● What is asked: Identify the lines containing the word "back". Copy each one.

· · · ·

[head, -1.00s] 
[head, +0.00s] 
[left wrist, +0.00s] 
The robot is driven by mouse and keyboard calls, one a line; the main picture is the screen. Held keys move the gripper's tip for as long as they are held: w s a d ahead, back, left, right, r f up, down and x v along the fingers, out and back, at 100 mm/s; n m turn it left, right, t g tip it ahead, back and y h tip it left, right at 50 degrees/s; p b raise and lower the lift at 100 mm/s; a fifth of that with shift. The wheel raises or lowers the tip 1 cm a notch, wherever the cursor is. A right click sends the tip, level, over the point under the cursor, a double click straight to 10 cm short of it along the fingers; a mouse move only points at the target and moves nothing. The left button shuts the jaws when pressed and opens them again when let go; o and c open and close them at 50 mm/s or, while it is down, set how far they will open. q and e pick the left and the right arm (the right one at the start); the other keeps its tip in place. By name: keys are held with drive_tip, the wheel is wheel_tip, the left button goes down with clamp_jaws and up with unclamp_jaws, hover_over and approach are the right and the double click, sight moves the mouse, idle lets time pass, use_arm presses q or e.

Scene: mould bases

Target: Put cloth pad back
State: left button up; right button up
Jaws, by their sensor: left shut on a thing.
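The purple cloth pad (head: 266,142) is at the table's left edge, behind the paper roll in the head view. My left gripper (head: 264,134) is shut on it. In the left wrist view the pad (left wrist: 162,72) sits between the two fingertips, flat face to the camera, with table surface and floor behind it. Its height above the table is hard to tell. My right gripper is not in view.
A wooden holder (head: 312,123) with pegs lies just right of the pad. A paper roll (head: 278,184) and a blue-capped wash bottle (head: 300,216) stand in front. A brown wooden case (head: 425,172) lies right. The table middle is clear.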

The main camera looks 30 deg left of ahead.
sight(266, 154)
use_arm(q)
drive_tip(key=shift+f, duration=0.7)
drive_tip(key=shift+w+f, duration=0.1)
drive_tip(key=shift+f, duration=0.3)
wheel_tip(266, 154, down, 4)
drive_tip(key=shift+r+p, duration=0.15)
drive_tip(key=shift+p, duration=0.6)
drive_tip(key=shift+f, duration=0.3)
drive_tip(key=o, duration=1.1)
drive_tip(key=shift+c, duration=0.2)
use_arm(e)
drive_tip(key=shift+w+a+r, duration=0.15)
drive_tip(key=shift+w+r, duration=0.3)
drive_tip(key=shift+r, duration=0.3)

· · · ·

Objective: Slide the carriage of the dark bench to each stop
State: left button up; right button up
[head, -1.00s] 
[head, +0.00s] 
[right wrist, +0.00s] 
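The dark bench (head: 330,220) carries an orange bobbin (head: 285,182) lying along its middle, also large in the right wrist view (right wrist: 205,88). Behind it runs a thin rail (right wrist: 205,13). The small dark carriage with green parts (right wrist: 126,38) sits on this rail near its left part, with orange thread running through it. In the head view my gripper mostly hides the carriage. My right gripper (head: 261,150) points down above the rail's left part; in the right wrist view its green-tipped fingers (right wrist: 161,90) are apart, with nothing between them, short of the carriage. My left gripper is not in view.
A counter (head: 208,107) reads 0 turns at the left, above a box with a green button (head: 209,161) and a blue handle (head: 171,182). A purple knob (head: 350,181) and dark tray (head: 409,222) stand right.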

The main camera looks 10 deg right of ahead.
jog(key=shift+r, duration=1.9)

· · · ·

● Output of the exercise:
The robot is driven by mouse and keyboard calls, one a line; the main picture is the screen. Held keys move the gripper's tip for as long as they are held: w s a d ahead, back, left, right, r f up, down and x v along the fingers, out and back, at 100 mm/s; n m turn it left, right, t g tip it ahead, back and y h tip it left, right at 50 degrees/s; p b raise and lower the lift at 100 mm/s; a fifth of that with shift. The wheel raises or lowers the tip 1 cm a notch, wherever the cursor is. A right click sends the tip, level, over the point under the cursor, a double click straight to 10 cm short of it along the fingers; a mouse move only points at the target and moves nothing. The left button shuts the jaws when pressed and opens them again when let go; o and c open and close them at 50 mm/s or, while it is down, set how far they will open. q and e pick the left and the right arm (the right one at the start); the other keeps its tip in place. By name: keys are held with drive_tip, the wheel is wheel_tip, the left button goes down with clamp_jaws and up with unclamp_jaws, hover_over and approach are the right and the double click, sight moves the mouse, idle lets time pass, use_arm presses q or e.
Target: Put cloth pad back

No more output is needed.